(Exercise details) In the listing below, locate the lines bearing the word "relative". Copy every one of them.

(Data shown)

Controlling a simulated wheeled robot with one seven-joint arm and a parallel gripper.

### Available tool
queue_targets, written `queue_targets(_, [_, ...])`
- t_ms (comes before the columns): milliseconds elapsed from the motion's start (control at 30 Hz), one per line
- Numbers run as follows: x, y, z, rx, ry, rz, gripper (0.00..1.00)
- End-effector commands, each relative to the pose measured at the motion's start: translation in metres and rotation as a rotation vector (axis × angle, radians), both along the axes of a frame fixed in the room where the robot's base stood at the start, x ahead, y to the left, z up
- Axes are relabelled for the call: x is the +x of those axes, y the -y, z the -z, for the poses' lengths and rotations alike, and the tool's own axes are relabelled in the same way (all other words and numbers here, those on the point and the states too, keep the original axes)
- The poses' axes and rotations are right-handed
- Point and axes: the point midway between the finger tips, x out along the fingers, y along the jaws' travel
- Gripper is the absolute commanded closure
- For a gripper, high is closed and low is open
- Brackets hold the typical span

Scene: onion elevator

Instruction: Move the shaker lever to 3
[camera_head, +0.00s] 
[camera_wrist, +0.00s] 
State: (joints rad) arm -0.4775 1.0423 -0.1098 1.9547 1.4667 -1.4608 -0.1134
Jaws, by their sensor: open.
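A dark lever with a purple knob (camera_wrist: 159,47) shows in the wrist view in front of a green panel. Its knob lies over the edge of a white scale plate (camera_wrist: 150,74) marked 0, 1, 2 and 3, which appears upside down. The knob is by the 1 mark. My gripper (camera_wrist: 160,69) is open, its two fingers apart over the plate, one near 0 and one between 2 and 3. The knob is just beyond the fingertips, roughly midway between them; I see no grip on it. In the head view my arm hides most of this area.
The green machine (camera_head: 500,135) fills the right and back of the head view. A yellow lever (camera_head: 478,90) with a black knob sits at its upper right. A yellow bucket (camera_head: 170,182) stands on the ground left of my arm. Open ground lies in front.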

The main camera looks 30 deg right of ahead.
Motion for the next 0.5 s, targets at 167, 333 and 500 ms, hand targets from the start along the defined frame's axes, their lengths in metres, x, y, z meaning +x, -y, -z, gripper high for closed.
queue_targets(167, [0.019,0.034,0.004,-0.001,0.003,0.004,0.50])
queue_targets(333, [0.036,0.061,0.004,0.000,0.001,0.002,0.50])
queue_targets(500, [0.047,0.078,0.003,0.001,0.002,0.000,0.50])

---

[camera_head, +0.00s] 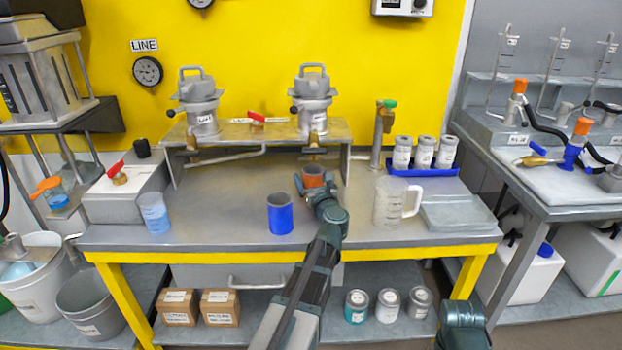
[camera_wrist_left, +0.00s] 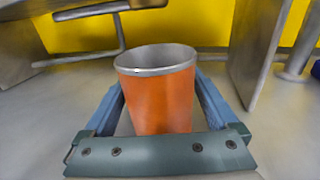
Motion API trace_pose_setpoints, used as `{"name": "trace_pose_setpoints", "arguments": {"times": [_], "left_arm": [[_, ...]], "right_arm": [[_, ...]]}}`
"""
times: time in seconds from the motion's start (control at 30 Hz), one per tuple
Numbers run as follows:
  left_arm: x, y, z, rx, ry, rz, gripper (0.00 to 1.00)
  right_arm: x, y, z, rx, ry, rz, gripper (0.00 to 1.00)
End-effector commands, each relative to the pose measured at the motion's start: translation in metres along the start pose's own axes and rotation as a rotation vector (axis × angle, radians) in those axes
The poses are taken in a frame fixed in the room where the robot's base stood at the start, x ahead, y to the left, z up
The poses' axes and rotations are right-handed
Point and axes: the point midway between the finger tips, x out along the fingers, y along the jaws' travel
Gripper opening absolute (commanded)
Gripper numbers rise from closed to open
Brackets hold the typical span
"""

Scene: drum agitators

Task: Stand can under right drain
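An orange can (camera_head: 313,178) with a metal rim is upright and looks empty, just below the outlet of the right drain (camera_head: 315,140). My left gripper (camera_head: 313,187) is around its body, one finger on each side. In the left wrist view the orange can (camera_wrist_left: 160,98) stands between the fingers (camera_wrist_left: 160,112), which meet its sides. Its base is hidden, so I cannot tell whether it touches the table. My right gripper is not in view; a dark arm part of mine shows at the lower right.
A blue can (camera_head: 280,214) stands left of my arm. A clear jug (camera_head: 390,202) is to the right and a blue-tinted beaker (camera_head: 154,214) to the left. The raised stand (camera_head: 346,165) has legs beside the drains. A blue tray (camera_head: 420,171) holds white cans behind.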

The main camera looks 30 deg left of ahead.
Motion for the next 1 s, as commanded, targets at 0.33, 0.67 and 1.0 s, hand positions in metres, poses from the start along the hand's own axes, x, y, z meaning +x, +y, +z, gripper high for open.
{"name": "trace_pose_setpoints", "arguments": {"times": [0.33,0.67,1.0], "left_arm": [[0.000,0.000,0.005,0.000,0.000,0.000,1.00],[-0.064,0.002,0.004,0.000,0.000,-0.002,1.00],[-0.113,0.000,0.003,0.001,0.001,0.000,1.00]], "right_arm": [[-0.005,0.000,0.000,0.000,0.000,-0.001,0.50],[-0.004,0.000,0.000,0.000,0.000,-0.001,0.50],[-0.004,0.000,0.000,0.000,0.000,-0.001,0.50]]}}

...

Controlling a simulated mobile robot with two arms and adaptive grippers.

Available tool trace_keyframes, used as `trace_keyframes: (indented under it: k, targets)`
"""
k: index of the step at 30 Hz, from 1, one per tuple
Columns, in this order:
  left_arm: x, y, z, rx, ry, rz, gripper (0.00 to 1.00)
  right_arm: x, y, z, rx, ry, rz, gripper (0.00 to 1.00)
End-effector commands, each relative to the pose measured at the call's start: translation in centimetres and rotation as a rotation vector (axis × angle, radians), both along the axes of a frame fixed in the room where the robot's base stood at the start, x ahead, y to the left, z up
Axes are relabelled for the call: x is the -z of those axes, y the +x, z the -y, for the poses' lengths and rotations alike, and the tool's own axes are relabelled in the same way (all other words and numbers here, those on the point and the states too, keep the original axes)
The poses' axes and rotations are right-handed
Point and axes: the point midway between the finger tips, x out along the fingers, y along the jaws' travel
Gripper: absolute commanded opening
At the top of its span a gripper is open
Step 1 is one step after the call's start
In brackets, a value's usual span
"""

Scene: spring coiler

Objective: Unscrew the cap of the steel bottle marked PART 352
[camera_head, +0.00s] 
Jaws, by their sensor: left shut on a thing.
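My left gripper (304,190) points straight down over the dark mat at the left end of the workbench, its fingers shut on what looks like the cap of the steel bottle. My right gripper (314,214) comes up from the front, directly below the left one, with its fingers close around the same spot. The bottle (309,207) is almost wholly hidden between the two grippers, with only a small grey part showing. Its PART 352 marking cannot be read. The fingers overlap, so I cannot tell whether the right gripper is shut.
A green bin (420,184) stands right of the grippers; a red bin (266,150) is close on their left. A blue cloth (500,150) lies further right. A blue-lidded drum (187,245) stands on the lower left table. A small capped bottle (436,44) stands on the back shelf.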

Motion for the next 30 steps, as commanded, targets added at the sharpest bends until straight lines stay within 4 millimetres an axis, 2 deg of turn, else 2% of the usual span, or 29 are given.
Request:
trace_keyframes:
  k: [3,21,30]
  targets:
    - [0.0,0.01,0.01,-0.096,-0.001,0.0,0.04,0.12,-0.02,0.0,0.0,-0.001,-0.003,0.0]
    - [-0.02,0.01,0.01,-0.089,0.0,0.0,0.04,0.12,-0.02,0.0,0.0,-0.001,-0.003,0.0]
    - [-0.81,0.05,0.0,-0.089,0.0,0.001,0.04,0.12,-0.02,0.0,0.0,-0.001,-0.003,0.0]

(Response below)
- End-effector commands, each relative to the pose measured at the motion's start: translation in metres and rotation as a rotation vector (axis × angle, radians), both along the axes of a frame fixed in the room where the robot's base stood at the start, x ahead, y to the left, z up
End-effector commands, each relative to the pose measured at the motion's start: translation in metres along the start pose's own axes and rotation as a rotation vector (axis × angle, radians) in those axes
End-effector commands, each relative to the pose measured at the call's start: translation in centimetres and rotation as a rotation vector (axis × angle, radians), both along the axes of a frame fixed in the room where the robot's base stood at the start, x ahead, y to the left, z up

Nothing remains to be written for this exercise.